**Given exercise**
Copy the data precisely, keeping every character.
____
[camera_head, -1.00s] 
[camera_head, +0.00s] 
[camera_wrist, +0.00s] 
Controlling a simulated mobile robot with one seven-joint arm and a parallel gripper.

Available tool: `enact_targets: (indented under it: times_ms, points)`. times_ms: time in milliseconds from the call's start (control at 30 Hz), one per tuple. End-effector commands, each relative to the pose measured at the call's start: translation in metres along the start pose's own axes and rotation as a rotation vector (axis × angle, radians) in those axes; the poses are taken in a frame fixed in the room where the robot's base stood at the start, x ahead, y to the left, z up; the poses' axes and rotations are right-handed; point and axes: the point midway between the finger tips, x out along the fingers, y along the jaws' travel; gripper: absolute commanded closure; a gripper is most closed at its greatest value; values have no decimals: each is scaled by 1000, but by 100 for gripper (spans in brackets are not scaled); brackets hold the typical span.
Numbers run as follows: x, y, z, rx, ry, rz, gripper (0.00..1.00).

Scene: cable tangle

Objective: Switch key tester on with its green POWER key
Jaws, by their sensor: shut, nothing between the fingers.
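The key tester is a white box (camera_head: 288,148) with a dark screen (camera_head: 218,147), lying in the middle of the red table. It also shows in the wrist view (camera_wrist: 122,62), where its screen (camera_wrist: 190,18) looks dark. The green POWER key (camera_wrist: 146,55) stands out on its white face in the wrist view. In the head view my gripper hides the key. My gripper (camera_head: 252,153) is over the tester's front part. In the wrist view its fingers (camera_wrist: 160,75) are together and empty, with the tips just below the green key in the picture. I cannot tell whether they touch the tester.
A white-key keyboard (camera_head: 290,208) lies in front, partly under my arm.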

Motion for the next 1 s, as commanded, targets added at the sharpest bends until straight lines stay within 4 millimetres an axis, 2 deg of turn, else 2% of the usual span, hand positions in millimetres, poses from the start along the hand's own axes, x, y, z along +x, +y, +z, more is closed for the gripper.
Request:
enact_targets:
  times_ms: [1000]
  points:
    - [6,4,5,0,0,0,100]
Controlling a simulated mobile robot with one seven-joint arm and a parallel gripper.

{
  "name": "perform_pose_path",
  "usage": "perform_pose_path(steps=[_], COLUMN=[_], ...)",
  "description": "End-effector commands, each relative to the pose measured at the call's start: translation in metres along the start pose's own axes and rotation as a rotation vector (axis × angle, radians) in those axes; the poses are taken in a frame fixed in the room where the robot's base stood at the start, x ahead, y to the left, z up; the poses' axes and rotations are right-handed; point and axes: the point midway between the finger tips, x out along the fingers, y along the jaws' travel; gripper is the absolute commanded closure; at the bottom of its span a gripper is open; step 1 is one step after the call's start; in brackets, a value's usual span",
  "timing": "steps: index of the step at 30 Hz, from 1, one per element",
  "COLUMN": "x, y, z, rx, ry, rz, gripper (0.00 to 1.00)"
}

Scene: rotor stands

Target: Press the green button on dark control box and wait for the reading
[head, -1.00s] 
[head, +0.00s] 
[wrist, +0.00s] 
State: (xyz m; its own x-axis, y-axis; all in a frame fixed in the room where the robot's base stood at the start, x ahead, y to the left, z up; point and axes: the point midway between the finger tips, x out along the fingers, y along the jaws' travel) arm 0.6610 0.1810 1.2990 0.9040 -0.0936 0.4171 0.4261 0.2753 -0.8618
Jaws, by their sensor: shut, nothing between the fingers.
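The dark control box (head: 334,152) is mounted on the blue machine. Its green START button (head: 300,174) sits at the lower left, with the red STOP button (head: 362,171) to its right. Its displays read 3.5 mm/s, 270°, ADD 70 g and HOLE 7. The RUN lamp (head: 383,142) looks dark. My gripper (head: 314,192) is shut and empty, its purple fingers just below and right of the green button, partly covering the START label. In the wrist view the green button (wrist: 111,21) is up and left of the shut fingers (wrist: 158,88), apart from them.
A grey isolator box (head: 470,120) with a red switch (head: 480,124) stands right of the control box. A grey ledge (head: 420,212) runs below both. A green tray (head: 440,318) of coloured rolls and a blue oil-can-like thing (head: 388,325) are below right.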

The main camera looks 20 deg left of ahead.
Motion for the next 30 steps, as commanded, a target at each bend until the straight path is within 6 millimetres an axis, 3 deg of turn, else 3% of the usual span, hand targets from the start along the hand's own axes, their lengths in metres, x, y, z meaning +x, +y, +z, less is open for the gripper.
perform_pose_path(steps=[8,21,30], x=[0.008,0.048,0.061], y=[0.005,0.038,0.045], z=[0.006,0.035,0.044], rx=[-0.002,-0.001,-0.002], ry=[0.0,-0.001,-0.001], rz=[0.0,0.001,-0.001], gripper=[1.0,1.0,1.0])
____
**Reply to the exercise**
[camera_head, -1.00s] 
[camera_head, +0.00s] 
[camera_wrist, +0.00s] 
Controlling a simulated mobile robot with one seven-joint arm and a parallel gripper.

Available tool: `enact_targets: (indented under it: times_ms, points)`. times_ms: time in milliseconds from the call's start (control at 30 Hz), one per tuple. End-effector commands, each relative to the pose measured at the call's start: translation in metres along the start pose's own axes and rotation as a rotation vector (axis × angle, radians) in those axes; the poses are taken in a frame fixed in the room where the robot's base stood at the start, x ahead, y to the left, z up; the poses' axes and rotations are right-handed; point and axes: the point midway between the finger tips, x out along the fingers, y along the jaws' travel; gripper: absolute commanded closure; a gripper is most closed at its greatest value; values have no decimals: each is scaled by 1000, but by 100 for gripper (spans in brackets are not scaled); brackets hold the typical span.
Numbers run as follows: x, y, z, rx, ry, rz, gripper (0.00..1.00).

Scene: cable tangle

Objective: Switch key tester on with its green POWER key
Jaws, by their sensor: shut, nothing between the fingers.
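The key tester is a white box (camera_head: 288,148) with a dark screen (camera_head: 218,147), lying in the middle of the red table. It also shows in the wrist view (camera_wrist: 122,62), where its screen (camera_wrist: 190,18) looks dark. The green POWER key (camera_wrist: 146,55) stands out on its white face in the wrist view. In the head view my gripper hides the key. My gripper (camera_head: 252,153) is over the tester's front part. In the wrist view its fingers (camera_wrist: 160,75) are together and empty, with the tips just below the green key in the picture. I cannot tell whether they touch the tester.
A white-key keyboard (camera_head: 290,208) lies in front, partly under my arm.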

Motion for the next 1 s, as commanded, targets added at the sharpest bends until straight lines stay within 4 millimetres an axis, 2 deg of turn, else 2% of the usual span, hand positions in millimetres, poses from the start along the hand's own axes, x, y, z along +x, +y, +z, more is closed for the gripper.
Request:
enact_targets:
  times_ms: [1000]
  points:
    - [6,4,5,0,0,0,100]
Controlling a simulated mobile robot with one seven-joint arm and a parallel gripper.

{
  "name": "perform_pose_path",
  "usage": "perform_pose_path(steps=[_], COLUMN=[_], ...)",
  "description": "End-effector commands, each relative to the pose measured at the call's start: translation in metres along the start pose's own axes and rotation as a rotation vector (axis × angle, radians) in those axes; the poses are taken in a frame fixed in the room where the robot's base stood at the start, x ahead, y to the left, z up; the poses' axes and rotations are right-handed; point and axes: the point midway between the finger tips, x out along the fingers, y along the jaws' travel; gripper is the absolute commanded closure; at the bottom of its span a gripper is open; step 1 is one step after the call's start; in brackets, a value's usual span",
  "timing": "steps: index of the step at 30 Hz, from 1, one per element",
  "COLUMN": "x, y, z, rx, ry, rz, gripper (0.00 to 1.00)"
}

Scene: rotor stands

Target: Press the green button on dark control box and wait for the reading
[head, -1.00s] 
[head, +0.00s] 
[wrist, +0.00s] 
State: (xyz m; its own x-axis, y-axis; all in a frame fixed in the room where the robot's base stood at the start, x ahead, y to the left, z up; point and axes: the point midway between the finger tips, x out along the fingers, y along the jaws' travel) arm 0.6610 0.1810 1.2990 0.9040 -0.0936 0.4171 0.4261 0.2753 -0.8618
Jaws, by their sensor: shut, nothing between the fingers.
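The dark control box (head: 334,152) is mounted on the blue machine. Its green START button (head: 300,174) sits at the lower left, with the red STOP button (head: 362,171) to its right. Its displays read 3.5 mm/s, 270°, ADD 70 g and HOLE 7. The RUN lamp (head: 383,142) looks dark. My gripper (head: 314,192) is shut and empty, its purple fingers just below and right of the green button, partly covering the START label. In the wrist view the green button (wrist: 111,21) is up and left of the shut fingers (wrist: 158,88), apart from them.
A grey isolator box (head: 470,120) with a red switch (head: 480,124) stands right of the control box. A grey ledge (head: 420,212) runs below both. A green tray (head: 440,318) of coloured rolls and a blue oil-can-like thing (head: 388,325) are below right.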

The main camera looks 20 deg left of ahead.
Motion for the next 30 steps, as commanded, a target at each bend until the straight path is within 6 millimetres an axis, 3 deg of turn, else 3% of the usual span, hand targets from the start along the hand's own axes, their lengths in metres, x, y, z meaning +x, +y, +z, less is open for the gripper.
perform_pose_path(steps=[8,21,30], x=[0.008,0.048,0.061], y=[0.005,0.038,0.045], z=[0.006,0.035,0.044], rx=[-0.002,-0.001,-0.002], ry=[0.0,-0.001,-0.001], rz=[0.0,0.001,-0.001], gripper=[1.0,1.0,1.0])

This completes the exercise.